How did a private gas company come to be able to exercise the power of eminent domain?

To my knowledge Wal-Mart was not even remotely connected to the Kelo case. There was basically an area in downtown New London on the waterfront where a developer wanted to build a somewhat “upscale” shopping plaza, the developer would have developed commercial real estate and then rented it to various businesses.

I didn’t like what happened in New London, but I begrudgingly had to agree with the SCOTUS on that one. A plain reading of the constitution does not specify what is a justifiable “public use” under the takings clause, so I do think logically you are forced to conclude it is up to the legislature to decide what is a valid “public use” and what isn’t.

That doesn’t mean you have unaccountable government. Legislators are extremely accountable, moreso than any Federal judge (who is essentially unaccountable), legislators can be removed by a simple election and they are forced to endure them at regular intervals.
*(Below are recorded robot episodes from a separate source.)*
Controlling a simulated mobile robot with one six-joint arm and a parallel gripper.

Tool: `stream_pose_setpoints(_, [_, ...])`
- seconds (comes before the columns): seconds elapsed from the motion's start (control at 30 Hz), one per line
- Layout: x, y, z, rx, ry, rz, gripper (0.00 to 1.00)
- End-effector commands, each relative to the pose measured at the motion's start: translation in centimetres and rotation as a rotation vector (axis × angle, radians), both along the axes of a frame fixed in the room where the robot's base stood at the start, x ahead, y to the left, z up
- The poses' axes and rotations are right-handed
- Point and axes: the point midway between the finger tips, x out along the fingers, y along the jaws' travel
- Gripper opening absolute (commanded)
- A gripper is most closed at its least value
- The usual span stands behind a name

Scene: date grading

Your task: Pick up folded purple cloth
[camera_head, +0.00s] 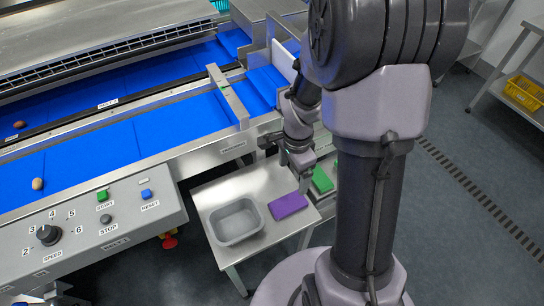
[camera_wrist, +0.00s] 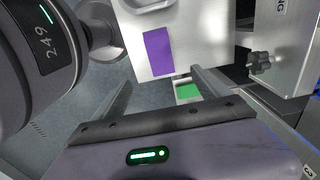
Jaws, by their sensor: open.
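The folded purple cloth (camera_head: 288,205) lies flat on a small steel side table (camera_head: 215,190), to the right of a grey bin. In the wrist view the purple cloth (camera_wrist: 159,52) lies near the table's edge, beyond the fingers. My gripper (camera_head: 300,172) is above and a little behind the cloth in the head view, apart from it. In the wrist view my gripper (camera_wrist: 158,84) has its two fingers spread wide with nothing between them in its grasp.
A grey bin (camera_head: 238,222) stands on the table left of the cloth. A green item (camera_head: 322,180) lies just right of the table. The conveyor machine with blue belts (camera_head: 90,155) and a control panel (camera_head: 110,222) borders the table. A yellow crate (camera_head: 523,92) sits far right.

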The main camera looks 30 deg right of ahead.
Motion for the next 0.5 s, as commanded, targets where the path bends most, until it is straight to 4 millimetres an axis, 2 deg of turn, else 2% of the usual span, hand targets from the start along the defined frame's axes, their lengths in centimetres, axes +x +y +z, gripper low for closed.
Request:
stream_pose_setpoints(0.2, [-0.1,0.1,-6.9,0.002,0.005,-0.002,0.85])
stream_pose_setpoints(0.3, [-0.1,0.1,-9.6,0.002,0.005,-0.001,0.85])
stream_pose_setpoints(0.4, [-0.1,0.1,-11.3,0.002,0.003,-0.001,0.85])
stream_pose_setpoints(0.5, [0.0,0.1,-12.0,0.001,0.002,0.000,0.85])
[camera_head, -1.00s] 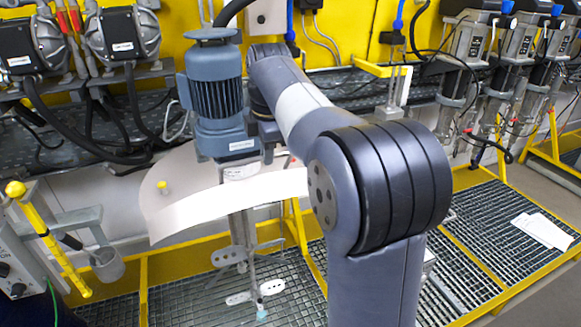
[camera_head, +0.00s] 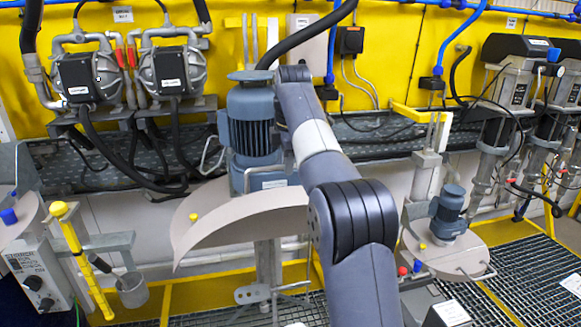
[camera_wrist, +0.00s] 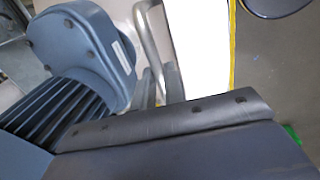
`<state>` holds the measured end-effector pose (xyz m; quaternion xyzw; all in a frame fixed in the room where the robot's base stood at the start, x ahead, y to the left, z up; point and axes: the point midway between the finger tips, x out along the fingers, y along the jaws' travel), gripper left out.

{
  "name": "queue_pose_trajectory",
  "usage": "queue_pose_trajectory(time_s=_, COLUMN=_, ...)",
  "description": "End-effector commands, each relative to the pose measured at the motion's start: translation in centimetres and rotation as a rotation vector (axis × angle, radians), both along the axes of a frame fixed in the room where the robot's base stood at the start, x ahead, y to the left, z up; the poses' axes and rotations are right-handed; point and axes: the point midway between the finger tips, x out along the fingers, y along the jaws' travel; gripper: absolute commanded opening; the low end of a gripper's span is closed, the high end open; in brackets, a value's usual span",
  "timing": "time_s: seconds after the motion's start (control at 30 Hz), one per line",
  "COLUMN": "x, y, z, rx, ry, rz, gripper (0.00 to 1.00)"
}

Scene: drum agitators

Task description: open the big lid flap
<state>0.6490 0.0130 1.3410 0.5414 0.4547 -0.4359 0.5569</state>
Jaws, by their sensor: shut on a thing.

In the case of New London, the group opposed to this plan eventually took two seats on the city council. They also gained a great deal of attention that influenced the Governor to step in. When New London initially won their court case they then turned around and tried to force the homeowners who had been living on the land for the prior 5 years to pay 5 years worth of “back rent.” While I don’t know all the details, after the Governor of the state got involved the city of New London ended up paying to actually relocate Kelo’s house (the named plaintiff) and paid all the other homeowner’s a substantial settlement–more than one would have received under normal eminent domain statutes.

So in fact the city of New London, while they got what they wanted in moving the residents, they ended up paying through the nose for it, at a far higher rate than they would have if not for the public outcry. Finally, in a twist of irony or what have you, the developer who wanted the property could never secure financing for his project and the seized land was never developed into commercial real estate at all, and the land now sits vacant. So New London city gained virtually nothing from the matter, and most of the residents forced out of their homes took their money and left the city, denying New London any further tax revenue from them.

I’m generally a states rights guy, but I found that decision to be outrageous. Whatever the founders meant by the term “public use” they certainly didn’t mean any possible use which could be construed to benefit the public as a whole. That reduces the term to absurdity. I can’t conceive of any transaction where it couldn’t be argued that the proposed use was better for the public than the current use (increase tax revenue for the city, blight, etc.).

It turns the idea of private property ownership on its head to suggest that you can have your own home taken away from you at the whim of a politician who thinks it can be put to better uses.

The whole point of the BOR (as applied to the states in the 14th) was to protect from a tyranny of the majority. Why all of the deference to local governments in this arena but not others? For example, why isn’t the argument, “Well the framers didn’t define freedom of speech, so that is up to the local city council to decide” analogous to yours in this area?